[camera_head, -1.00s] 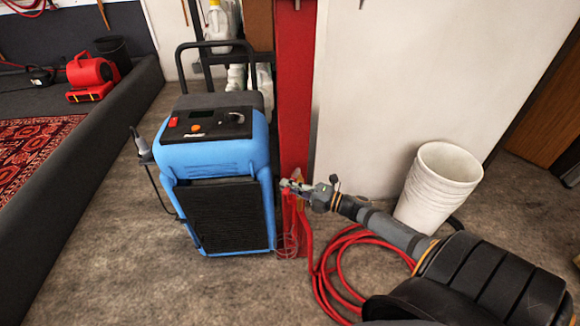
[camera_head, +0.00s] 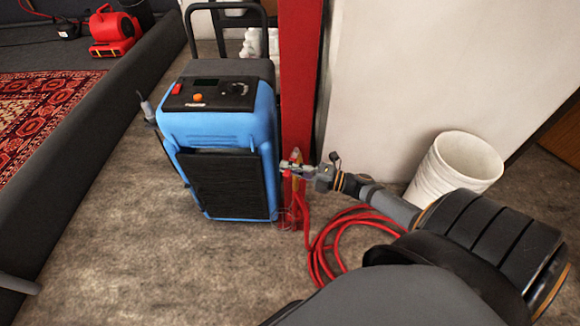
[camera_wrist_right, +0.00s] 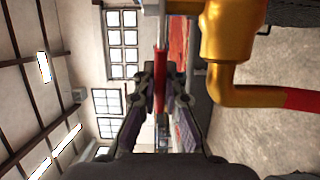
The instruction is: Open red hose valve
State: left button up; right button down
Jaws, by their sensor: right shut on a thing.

◇ ◇ ◇ ◇

- _What the exercise asks_:
From the line containing "The instruction is: Open red hose valve" through the closing line of the material above, return every line exactly and omit all others.

- _Solved problem_:
The instruction is: Open red hose valve
State: left button up; right button down
Jaws, by their sensor: right shut on a thing.

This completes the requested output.